By run differential, this year’s crop of division series teams is by far the most dominant since the inception of that playoff round, with an average Pythagorean record of 98-64.
Even in the pre-wild-card era, playoff teams didn’t usually exhibit such concentrated strength. The Pythagorean average this year is the highest among any playoff cluster since 1977—which is especially surprising given that from 1977 through 1993, only four teams reached the postseason each year, making it easier for the very best teams to skew an “average” computation.
In 2017, it’s not just that the very best teams—Cleveland and the Dodgers—would be the best in most years; it’s that the second-tier squads behind them would also be the best in most years.
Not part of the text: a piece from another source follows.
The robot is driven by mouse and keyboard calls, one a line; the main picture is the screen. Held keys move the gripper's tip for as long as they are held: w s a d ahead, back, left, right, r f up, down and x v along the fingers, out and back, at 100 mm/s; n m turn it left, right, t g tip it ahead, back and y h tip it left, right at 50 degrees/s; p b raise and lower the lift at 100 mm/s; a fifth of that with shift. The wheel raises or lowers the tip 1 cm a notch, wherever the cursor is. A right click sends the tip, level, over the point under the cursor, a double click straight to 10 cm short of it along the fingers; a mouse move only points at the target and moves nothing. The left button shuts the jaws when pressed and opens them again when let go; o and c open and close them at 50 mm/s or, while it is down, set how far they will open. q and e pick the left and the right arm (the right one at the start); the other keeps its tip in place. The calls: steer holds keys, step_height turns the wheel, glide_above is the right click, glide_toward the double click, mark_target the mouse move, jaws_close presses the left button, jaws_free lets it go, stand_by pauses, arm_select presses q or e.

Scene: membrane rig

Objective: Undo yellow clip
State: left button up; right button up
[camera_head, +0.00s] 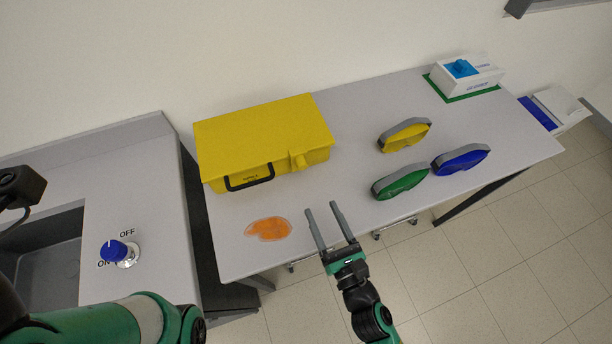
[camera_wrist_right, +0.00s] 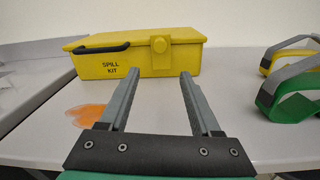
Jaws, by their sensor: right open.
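The yellow clip (camera_head: 299,161) is a latch on the front of the yellow spill kit box (camera_head: 262,127), near the box's right end. The box lid is down. My right gripper (camera_head: 322,212) is open and empty at the table's front edge, apart from the clip. In the right wrist view its fingers (camera_wrist_right: 155,88) point toward the box, with the clip beyond the gap between them. My left gripper is not in view.
An orange spill (camera_head: 268,228) lies on the table (camera_head: 345,120) in front of the box. Yellow (camera_head: 405,135), green (camera_head: 400,183) and blue (camera_head: 461,160) goggles stand to the right. A white tissue box (camera_head: 478,78) sits at the far right. A sink counter with a blue knob (camera_head: 114,250) is left.

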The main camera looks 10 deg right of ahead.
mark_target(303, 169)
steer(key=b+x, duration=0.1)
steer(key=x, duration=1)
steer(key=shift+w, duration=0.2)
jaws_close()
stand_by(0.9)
As reflected in the Pythagorean average, there are no October flukes like last year’s Rangers, who won an unsustainable percentage of close games and predictably fell to a superior, if lower seeded, Toronto squad in the ALDS.
By more granular measures, too, it’s clear that the “haves,” as Sullivan put it, have everything worth having for a baseball team. Folding in wild-card losers Minnesota and Colorado, the top eight lineups in runs scored made the playoffs, as did the top nine in team OPS; so did the top seven pitching staffs in both ERA and FIP and the top eight in strikeouts. And with both New York and Arizona defeating Minnesota and Colorado, respectively, in the wild-card round, the two home—read: better—wild-card teams advanced for the first time under the current format, increasing the division series competition even further.
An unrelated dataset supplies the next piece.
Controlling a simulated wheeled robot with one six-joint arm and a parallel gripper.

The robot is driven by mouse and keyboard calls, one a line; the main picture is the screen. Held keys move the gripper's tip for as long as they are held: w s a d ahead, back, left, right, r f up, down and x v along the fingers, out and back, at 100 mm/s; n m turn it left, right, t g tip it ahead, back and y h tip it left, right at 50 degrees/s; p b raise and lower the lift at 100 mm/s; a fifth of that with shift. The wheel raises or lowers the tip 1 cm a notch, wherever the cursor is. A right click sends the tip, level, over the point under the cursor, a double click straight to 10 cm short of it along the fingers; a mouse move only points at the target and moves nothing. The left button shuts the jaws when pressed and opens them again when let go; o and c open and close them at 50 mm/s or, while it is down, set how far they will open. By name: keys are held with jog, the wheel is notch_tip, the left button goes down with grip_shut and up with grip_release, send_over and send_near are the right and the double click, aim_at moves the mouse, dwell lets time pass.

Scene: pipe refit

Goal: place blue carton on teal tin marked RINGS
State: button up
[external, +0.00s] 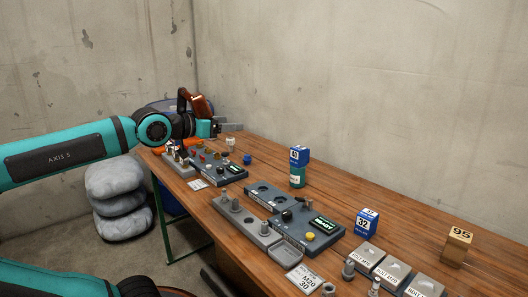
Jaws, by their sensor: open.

This concentration of “haves” might well prove a one-year blip, and next season might return to typical average win totals and the presence of a fluky playoff entrant or two. But the most compelling factor behind this year’s bunching of the best teams is that they engaged in a talent arms race, with one team’s All-Star addition spurring a competitor’s move in turn.
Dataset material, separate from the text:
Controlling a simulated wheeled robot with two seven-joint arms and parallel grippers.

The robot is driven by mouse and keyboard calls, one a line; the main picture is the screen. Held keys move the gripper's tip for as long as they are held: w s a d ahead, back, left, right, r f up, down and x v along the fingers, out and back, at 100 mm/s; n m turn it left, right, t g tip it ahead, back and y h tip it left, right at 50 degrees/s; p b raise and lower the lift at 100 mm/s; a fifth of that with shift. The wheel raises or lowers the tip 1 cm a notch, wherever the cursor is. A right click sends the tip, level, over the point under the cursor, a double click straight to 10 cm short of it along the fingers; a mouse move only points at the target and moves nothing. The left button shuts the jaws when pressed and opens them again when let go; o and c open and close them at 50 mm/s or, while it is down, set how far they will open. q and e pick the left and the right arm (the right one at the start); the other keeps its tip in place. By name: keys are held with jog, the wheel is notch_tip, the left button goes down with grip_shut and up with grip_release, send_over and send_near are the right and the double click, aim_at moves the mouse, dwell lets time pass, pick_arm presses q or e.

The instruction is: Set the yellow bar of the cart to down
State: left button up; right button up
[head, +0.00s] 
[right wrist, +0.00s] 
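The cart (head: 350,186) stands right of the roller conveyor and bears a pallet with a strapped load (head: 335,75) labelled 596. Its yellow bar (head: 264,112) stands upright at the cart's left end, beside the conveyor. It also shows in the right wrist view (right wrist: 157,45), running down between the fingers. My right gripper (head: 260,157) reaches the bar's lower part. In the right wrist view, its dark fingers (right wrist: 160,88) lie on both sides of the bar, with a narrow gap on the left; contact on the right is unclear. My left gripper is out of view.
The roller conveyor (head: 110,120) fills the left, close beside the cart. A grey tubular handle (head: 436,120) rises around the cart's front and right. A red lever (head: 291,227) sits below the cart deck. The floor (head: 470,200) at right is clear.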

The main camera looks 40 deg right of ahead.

Both the Astros and Yankees traded for their ALDS Game 1 starters this summer, while the Dodgers nabbed Yu Darvish, the Nationals remade their entire bullpen, the Diamondbacks acquired their cleanup hitter, and the Cubs added their best starting pitcher of the second half. Throw in Boston’s Chris Sale blockbuster and Cleveland’s Edwin Encarnación signing from the offseason, and all eight division series teams made significant upgrades in the past year. (And that rundown omits secondary transactions from certain teams, like the Yankees, who also boosted their bullpen in July, and the Diamondbacks, who traded for their NLDS Game 1 likely starter and starting shortstop last winter.)
For many of those teams, a place in October was already secure, and the win-now trades—like Cleveland’s and Chicago’s for Andrew Miller and Aroldis Chapman, respectively, last season—were designed solely with the playoffs in mind. There is no secret formula to winning in the postseason, so a team’s best bet is just to make itself as good as possible overall.
A downside to the predominance of teams at that comfortable, forward-looking level at the trade deadline was the lack of September drama. By the Saturday after the All-Star Game, the Cubs surpassed 75 percent playoff odds, and for the remaining 11 weeks of the season, only the Yankees among this group ever dipped below that confidence level. In other words, for seven of the eight division series teams, the entire second half was an exercise in fortifying rosters for October, but not ever worrying about actually missing the postseason. (For the Yankees, only the last six weeks were like that; they must have been so comparatively stressed.)
Notice, too, on this graph that the six division winners all started the season with better than 75 percent playoff odds. The favorites all played like the favorites, which makes for an uneventful regular season—but also yields an October bracket full of favorites, and therefore matchups between juggernauts.
The 2017 regular season entertained with shining individual performances rather than playoff races, but now, just a few playoff games in, the sport is already doling out a high dosage of October excitement. Both wild-card games were an Aaron Judge–quality blast, and the fun should only escalate as the rounds progress and the superlative-laden teams engage in the drama of an extended playoff series.